In this case, any tables within kafka-database
will get deployed as KafkaTopics
and use kafka
connectors.
JobTemplates
are similar, but can embed SQL. For example see flink-template.yaml.
In this case, any jobs created with this template will get deployed as FlinkSessionJobs
within the flink
namespace.
The {{ }}
sections you see in the templates are variable placeholders that will be filled in by the Deployer.
See Template.java for how to specify templates.
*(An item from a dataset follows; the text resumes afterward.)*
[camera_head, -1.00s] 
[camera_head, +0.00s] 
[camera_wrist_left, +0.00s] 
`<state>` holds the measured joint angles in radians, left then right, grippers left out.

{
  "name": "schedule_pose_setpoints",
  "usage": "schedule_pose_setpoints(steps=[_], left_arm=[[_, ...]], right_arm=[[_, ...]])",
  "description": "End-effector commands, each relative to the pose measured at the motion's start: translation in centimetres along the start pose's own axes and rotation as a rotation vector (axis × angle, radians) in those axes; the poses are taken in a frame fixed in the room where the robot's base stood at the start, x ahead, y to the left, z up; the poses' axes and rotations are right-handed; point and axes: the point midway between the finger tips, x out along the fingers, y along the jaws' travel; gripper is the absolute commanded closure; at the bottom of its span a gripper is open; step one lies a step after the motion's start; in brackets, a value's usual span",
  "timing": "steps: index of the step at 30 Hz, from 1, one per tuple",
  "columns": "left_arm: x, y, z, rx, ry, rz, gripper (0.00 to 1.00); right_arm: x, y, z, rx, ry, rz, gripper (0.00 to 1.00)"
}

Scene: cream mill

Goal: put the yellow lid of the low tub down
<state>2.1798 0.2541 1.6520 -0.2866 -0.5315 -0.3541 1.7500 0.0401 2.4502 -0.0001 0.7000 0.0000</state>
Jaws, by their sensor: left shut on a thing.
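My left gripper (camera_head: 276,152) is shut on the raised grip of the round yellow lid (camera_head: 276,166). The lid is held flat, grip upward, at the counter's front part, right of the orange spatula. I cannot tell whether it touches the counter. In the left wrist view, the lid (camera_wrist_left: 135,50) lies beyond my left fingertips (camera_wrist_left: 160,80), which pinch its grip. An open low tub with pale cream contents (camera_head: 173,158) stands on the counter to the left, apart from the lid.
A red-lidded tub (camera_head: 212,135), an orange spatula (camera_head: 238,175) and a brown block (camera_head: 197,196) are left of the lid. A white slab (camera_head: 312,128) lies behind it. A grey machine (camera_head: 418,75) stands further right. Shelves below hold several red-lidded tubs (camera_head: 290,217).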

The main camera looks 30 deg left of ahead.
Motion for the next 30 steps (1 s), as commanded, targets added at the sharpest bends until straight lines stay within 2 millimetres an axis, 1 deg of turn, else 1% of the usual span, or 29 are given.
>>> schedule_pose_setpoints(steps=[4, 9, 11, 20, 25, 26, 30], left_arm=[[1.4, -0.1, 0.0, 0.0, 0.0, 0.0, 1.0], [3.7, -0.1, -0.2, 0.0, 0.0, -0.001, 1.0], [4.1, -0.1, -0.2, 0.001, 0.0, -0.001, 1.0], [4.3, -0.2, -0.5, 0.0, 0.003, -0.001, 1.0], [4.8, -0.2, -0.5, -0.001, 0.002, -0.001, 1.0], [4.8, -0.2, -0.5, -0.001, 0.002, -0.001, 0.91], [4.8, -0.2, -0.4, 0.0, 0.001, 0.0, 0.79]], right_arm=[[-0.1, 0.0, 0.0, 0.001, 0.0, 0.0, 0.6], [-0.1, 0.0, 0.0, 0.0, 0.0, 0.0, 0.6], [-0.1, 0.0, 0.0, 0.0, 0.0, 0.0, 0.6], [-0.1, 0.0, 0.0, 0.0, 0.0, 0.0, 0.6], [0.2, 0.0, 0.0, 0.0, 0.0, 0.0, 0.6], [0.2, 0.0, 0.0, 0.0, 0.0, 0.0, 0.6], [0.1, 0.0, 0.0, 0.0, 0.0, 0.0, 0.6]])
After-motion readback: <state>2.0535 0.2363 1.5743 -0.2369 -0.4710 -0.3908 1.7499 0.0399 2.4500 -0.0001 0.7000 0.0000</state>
While Deployers are extensible, today the primary deployer is to Kubernetes. These deployers K8sSourceDeployer (for table-templates) and K8sJobDeployer (for job-templates) provide a few template defaults that you can choose to include in your templates:
K8sSourceDeployer: name, database, schema, table, pipeline
K8sJobDeployer: name, database, schema, table, pipeline, sql, flinksql, flinkconfigs
However, it is often a case where you want to add additional information to the templates that will be passed through during Source or Job creation. There are two mechanisms to achieve this:
The ConfigProvider interface allows you to load additional configuration information that will be used during Source or Job creation.
The K8sConfigProvider is the default one used in the K8s deployers.
K8sConfigProvider contains the ability to read configuration information via a Kubernetes configmap, hoptimator-configmap
.
See hoptimator-configmap.yaml for information on how to use configmaps.
Configmaps are meant to be used for static configuration information applicable to the namespace hoptimator-configmap
belongs to.
Users may want to provide additional information for their Job or Sink creation at runtime. This can be done by adding hints as JDBC properties.
Hints are key-value pairs separated by an equals sign. Multiple hints are separated by a comma.
For example, to specify the number of kafka partitions and the flink parallelism, you could add the following hints to the query:
jdbc:hoptimator://hints=kafka.partitions=4,flink.parallelism=2
These fields can then be added to templates as {{kafka.partitions}}
or {{flink.parallelism}}
where applicable.
Note that hints are simply recommendations, if the planner plans a different pipeline, they will be ignored.